* **Short task**
Set down exactly the lines from the one with "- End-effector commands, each" to the one with "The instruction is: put", both included, and no line outside that range.

.....

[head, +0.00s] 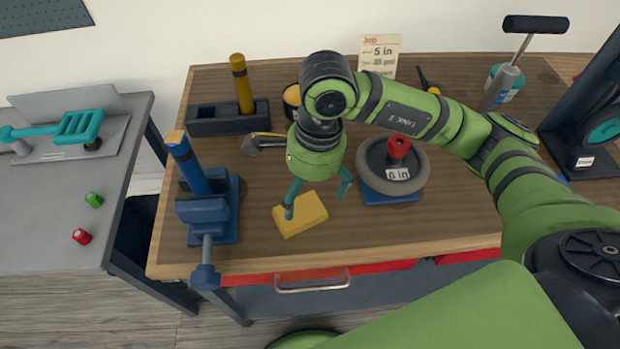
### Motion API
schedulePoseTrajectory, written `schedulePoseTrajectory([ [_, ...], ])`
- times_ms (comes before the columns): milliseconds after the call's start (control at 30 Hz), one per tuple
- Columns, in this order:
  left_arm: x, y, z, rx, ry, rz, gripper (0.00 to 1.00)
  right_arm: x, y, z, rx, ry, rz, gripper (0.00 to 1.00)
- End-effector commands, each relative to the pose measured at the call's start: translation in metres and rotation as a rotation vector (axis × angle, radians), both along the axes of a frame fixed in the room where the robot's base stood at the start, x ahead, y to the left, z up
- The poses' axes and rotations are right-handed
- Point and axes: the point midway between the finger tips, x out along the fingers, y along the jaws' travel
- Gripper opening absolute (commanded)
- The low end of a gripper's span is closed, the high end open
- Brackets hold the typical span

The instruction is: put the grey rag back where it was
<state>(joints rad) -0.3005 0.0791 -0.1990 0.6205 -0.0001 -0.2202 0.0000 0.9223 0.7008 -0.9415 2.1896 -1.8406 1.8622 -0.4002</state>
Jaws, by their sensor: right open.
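I see no grey rag on the wooden workbench (450,215) in the head view. A flat yellow sponge-like block (306,222) lies on the bench near its front. My right gripper (316,203) points down with its teal fingers spread. One finger is over or against the yellow block and the other is to its right; I cannot tell whether it touches. Nothing shows held between the fingers. My right arm hides part of the middle and back of the bench. My left gripper is not in view.
A blue vise (228,214) holding a blue bar is to the left. A wheel on a blue stand (378,178), marked 6 in, is to the right. A black holder (228,122), a hammer (255,143) and a job card (381,52) are behind. A grey side table (40,225) stands left.

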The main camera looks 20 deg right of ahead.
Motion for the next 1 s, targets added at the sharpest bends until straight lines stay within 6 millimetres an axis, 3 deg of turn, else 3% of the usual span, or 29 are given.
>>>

.....

* **The completed task**
- End-effector commands, each relative to the pose measured at the call's start: translation in metres and rotation as a rotation vector (axis × angle, radians), both along the axes of a frame fixed in the room where the robot's base stood at the start, x ahead, y to the left, z up
- The poses' axes and rotations are right-handed
- Point and axes: the point midway between the finger tips, x out along the fingers, y along the jaws' travel
- Gripper opening absolute (commanded)
- The low end of a gripper's span is closed, the high end open
- Brackets hold the typical span

The instruction is: put the grey rag back where it was

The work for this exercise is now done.